Written problem> Write each line out again exactly as written.

[Robot episode rows]

● ● ● ● ● ● ●

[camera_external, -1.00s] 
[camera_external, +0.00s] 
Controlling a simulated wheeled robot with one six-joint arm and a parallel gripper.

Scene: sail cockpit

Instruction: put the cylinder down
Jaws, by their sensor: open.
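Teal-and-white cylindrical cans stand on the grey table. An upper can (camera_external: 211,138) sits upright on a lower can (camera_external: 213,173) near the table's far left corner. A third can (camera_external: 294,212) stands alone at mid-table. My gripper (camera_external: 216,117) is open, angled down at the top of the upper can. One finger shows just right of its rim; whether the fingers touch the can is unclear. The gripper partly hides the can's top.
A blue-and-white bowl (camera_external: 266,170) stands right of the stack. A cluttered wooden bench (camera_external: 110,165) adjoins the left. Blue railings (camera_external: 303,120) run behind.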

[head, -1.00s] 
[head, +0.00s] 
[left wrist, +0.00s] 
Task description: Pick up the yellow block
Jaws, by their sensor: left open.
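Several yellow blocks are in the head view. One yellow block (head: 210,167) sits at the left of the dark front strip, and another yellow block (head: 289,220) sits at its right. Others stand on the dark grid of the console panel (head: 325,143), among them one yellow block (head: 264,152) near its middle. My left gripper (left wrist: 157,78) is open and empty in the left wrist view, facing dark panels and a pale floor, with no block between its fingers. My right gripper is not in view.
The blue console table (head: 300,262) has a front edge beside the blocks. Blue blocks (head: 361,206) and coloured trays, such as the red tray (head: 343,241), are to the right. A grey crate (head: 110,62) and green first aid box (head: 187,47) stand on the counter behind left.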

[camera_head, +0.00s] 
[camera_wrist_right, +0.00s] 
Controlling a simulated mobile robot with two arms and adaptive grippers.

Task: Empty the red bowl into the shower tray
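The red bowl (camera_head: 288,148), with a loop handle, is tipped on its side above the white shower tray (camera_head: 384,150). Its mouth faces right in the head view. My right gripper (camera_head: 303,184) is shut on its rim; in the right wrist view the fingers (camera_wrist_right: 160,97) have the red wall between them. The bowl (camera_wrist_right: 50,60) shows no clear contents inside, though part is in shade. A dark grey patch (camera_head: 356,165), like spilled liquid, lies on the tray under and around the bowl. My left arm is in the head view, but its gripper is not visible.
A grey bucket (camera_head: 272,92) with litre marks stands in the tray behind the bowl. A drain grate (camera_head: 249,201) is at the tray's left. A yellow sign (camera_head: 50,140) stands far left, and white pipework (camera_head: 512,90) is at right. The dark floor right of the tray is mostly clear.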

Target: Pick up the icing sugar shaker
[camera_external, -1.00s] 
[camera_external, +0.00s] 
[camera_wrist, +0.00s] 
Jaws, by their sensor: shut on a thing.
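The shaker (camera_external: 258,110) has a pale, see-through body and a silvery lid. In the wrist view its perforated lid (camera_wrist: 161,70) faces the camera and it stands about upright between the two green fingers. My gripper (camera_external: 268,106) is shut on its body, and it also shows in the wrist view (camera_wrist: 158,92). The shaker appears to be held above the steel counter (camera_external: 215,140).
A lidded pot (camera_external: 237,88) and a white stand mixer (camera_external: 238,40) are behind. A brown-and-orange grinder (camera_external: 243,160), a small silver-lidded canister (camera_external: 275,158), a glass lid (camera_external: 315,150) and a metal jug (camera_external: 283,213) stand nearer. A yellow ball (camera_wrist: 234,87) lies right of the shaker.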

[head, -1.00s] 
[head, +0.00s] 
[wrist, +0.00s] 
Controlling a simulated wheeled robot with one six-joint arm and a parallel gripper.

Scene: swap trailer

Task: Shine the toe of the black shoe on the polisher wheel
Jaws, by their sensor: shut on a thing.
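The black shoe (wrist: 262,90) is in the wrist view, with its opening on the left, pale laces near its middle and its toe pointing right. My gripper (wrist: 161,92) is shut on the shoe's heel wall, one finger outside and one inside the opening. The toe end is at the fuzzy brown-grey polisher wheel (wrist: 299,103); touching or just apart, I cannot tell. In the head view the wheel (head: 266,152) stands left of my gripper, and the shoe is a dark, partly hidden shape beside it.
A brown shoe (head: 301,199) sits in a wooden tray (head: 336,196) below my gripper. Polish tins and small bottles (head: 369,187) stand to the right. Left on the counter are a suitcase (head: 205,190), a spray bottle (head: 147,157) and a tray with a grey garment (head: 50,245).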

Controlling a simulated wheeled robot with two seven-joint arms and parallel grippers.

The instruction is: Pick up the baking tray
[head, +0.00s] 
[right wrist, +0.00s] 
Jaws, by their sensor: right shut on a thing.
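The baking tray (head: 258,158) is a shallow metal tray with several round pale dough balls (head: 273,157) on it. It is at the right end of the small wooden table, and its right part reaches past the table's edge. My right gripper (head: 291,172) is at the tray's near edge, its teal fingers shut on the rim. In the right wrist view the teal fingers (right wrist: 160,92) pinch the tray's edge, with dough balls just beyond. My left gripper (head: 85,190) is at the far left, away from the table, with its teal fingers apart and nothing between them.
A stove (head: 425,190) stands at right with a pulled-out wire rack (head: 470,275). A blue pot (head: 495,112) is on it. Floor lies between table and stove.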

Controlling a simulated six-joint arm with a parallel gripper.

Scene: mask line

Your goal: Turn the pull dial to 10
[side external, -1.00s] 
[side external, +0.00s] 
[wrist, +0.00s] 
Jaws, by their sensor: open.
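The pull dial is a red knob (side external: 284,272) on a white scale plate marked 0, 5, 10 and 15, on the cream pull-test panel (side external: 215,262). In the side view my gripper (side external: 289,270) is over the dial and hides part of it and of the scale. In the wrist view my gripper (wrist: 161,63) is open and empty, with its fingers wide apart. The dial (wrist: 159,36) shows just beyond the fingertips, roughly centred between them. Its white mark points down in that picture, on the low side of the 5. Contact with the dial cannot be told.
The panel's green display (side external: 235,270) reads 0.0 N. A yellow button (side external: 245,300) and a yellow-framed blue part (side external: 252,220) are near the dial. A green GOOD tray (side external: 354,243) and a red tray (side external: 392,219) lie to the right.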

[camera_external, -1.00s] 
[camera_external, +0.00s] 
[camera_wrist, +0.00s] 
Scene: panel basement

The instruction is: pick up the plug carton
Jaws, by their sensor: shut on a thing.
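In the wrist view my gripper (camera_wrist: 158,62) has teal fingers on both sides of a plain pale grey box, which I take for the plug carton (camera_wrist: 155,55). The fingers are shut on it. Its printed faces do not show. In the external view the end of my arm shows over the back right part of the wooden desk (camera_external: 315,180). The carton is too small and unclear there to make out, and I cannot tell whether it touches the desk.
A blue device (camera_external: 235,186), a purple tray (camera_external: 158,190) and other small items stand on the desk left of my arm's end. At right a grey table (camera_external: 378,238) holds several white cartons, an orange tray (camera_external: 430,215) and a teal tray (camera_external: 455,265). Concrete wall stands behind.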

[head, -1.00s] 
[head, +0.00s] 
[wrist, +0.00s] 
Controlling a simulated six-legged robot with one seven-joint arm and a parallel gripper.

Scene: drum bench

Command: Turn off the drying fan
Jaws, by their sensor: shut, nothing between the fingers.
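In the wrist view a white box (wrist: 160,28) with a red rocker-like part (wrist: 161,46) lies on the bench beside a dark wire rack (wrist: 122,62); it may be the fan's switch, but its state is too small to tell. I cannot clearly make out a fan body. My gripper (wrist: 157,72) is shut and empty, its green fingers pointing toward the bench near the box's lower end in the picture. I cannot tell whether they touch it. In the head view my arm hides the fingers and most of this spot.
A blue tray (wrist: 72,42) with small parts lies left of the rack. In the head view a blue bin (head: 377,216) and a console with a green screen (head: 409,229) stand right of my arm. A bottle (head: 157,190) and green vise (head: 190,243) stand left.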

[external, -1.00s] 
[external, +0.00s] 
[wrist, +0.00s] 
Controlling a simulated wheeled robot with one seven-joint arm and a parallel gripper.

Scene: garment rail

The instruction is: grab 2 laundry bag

● ● ● ● ● ● ●

The result>
[camera_external, -1.00s] 
[camera_external, +0.00s] 
Controlling a simulated wheeled robot with one six-joint arm and a parallel gripper.

Scene: sail cockpit

Instruction: put the cylinder down
Jaws, by their sensor: open.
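Teal-and-white cylindrical cans stand on the grey table. An upper can (camera_external: 211,138) sits upright on a lower can (camera_external: 213,173) near the table's far left corner. A third can (camera_external: 294,212) stands alone at mid-table. My gripper (camera_external: 216,117) is open, angled down at the top of the upper can. One finger shows just right of its rim; whether the fingers touch the can is unclear. The gripper partly hides the can's top.
A blue-and-white bowl (camera_external: 266,170) stands right of the stack. A cluttered wooden bench (camera_external: 110,165) adjoins the left. Blue railings (camera_external: 303,120) run behind.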

[head, -1.00s] 
[head, +0.00s] 
[left wrist, +0.00s] 
Task description: Pick up the yellow block
Jaws, by their sensor: left open.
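Several yellow blocks are in the head view. One yellow block (head: 210,167) sits at the left of the dark front strip, and another yellow block (head: 289,220) sits at its right. Others stand on the dark grid of the console panel (head: 325,143), among them one yellow block (head: 264,152) near its middle. My left gripper (left wrist: 157,78) is open and empty in the left wrist view, facing dark panels and a pale floor, with no block between its fingers. My right gripper is not in view.
The blue console table (head: 300,262) has a front edge beside the blocks. Blue blocks (head: 361,206) and coloured trays, such as the red tray (head: 343,241), are to the right. A grey crate (head: 110,62) and green first aid box (head: 187,47) stand on the counter behind left.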

[camera_head, +0.00s] 
[camera_wrist_right, +0.00s] 
Controlling a simulated mobile robot with two arms and adaptive grippers.

Task: Empty the red bowl into the shower tray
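The red bowl (camera_head: 288,148), with a loop handle, is tipped on its side above the white shower tray (camera_head: 384,150). Its mouth faces right in the head view. My right gripper (camera_head: 303,184) is shut on its rim; in the right wrist view the fingers (camera_wrist_right: 160,97) have the red wall between them. The bowl (camera_wrist_right: 50,60) shows no clear contents inside, though part is in shade. A dark grey patch (camera_head: 356,165), like spilled liquid, lies on the tray under and around the bowl. My left arm is in the head view, but its gripper is not visible.
A grey bucket (camera_head: 272,92) with litre marks stands in the tray behind the bowl. A drain grate (camera_head: 249,201) is at the tray's left. A yellow sign (camera_head: 50,140) stands far left, and white pipework (camera_head: 512,90) is at right. The dark floor right of the tray is mostly clear.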

Target: Pick up the icing sugar shaker
[camera_external, -1.00s] 
[camera_external, +0.00s] 
[camera_wrist, +0.00s] 
Jaws, by their sensor: shut on a thing.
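The shaker (camera_external: 258,110) has a pale, see-through body and a silvery lid. In the wrist view its perforated lid (camera_wrist: 161,70) faces the camera and it stands about upright between the two green fingers. My gripper (camera_external: 268,106) is shut on its body, and it also shows in the wrist view (camera_wrist: 158,92). The shaker appears to be held above the steel counter (camera_external: 215,140).
A lidded pot (camera_external: 237,88) and a white stand mixer (camera_external: 238,40) are behind. A brown-and-orange grinder (camera_external: 243,160), a small silver-lidded canister (camera_external: 275,158), a glass lid (camera_external: 315,150) and a metal jug (camera_external: 283,213) stand nearer. A yellow ball (camera_wrist: 234,87) lies right of the shaker.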

[head, -1.00s] 
[head, +0.00s] 
[wrist, +0.00s] 
Controlling a simulated wheeled robot with one six-joint arm and a parallel gripper.

Scene: swap trailer

Task: Shine the toe of the black shoe on the polisher wheel
Jaws, by their sensor: shut on a thing.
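The black shoe (wrist: 262,90) is in the wrist view, with its opening on the left, pale laces near its middle and its toe pointing right. My gripper (wrist: 161,92) is shut on the shoe's heel wall, one finger outside and one inside the opening. The toe end is at the fuzzy brown-grey polisher wheel (wrist: 299,103); touching or just apart, I cannot tell. In the head view the wheel (head: 266,152) stands left of my gripper, and the shoe is a dark, partly hidden shape beside it.
A brown shoe (head: 301,199) sits in a wooden tray (head: 336,196) below my gripper. Polish tins and small bottles (head: 369,187) stand to the right. Left on the counter are a suitcase (head: 205,190), a spray bottle (head: 147,157) and a tray with a grey garment (head: 50,245).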

Controlling a simulated wheeled robot with two seven-joint arms and parallel grippers.

The instruction is: Pick up the baking tray
[head, +0.00s] 
[right wrist, +0.00s] 
Jaws, by their sensor: right shut on a thing.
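The baking tray (head: 258,158) is a shallow metal tray with several round pale dough balls (head: 273,157) on it. It is at the right end of the small wooden table, and its right part reaches past the table's edge. My right gripper (head: 291,172) is at the tray's near edge, its teal fingers shut on the rim. In the right wrist view the teal fingers (right wrist: 160,92) pinch the tray's edge, with dough balls just beyond. My left gripper (head: 85,190) is at the far left, away from the table, with its teal fingers apart and nothing between them.
A stove (head: 425,190) stands at right with a pulled-out wire rack (head: 470,275). A blue pot (head: 495,112) is on it. Floor lies between table and stove.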

Controlling a simulated six-joint arm with a parallel gripper.

Scene: mask line

Your goal: Turn the pull dial to 10
[side external, -1.00s] 
[side external, +0.00s] 
[wrist, +0.00s] 
Jaws, by their sensor: open.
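The pull dial is a red knob (side external: 284,272) on a white scale plate marked 0, 5, 10 and 15, on the cream pull-test panel (side external: 215,262). In the side view my gripper (side external: 289,270) is over the dial and hides part of it and of the scale. In the wrist view my gripper (wrist: 161,63) is open and empty, with its fingers wide apart. The dial (wrist: 159,36) shows just beyond the fingertips, roughly centred between them. Its white mark points down in that picture, on the low side of the 5. Contact with the dial cannot be told.
The panel's green display (side external: 235,270) reads 0.0 N. A yellow button (side external: 245,300) and a yellow-framed blue part (side external: 252,220) are near the dial. A green GOOD tray (side external: 354,243) and a red tray (side external: 392,219) lie to the right.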

[camera_external, -1.00s] 
[camera_external, +0.00s] 
[camera_wrist, +0.00s] 
Scene: panel basement

The instruction is: pick up the plug carton
Jaws, by their sensor: shut on a thing.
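In the wrist view my gripper (camera_wrist: 158,62) has teal fingers on both sides of a plain pale grey box, which I take for the plug carton (camera_wrist: 155,55). The fingers are shut on it. Its printed faces do not show. In the external view the end of my arm shows over the back right part of the wooden desk (camera_external: 315,180). The carton is too small and unclear there to make out, and I cannot tell whether it touches the desk.
A blue device (camera_external: 235,186), a purple tray (camera_external: 158,190) and other small items stand on the desk left of my arm's end. At right a grey table (camera_external: 378,238) holds several white cartons, an orange tray (camera_external: 430,215) and a teal tray (camera_external: 455,265). Concrete wall stands behind.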

[head, -1.00s] 
[head, +0.00s] 
[wrist, +0.00s] 
Controlling a simulated six-legged robot with one seven-joint arm and a parallel gripper.

Scene: drum bench

Command: Turn off the drying fan
Jaws, by their sensor: shut, nothing between the fingers.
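In the wrist view a white box (wrist: 160,28) with a red rocker-like part (wrist: 161,46) lies on the bench beside a dark wire rack (wrist: 122,62); it may be the fan's switch, but its state is too small to tell. I cannot clearly make out a fan body. My gripper (wrist: 157,72) is shut and empty, its green fingers pointing toward the bench near the box's lower end in the picture. I cannot tell whether they touch it. In the head view my arm hides the fingers and most of this spot.
A blue tray (wrist: 72,42) with small parts lies left of the rack. In the head view a blue bin (head: 377,216) and a console with a green screen (head: 409,229) stand right of my arm. A bottle (head: 157,190) and green vise (head: 190,243) stand left.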

[external, -1.00s] 
[external, +0.00s] 
[wrist, +0.00s] 
Controlling a simulated wheeled robot with one seven-joint arm and a parallel gripper.

Scene: garment rail

The instruction is: grab 2 laundry bag

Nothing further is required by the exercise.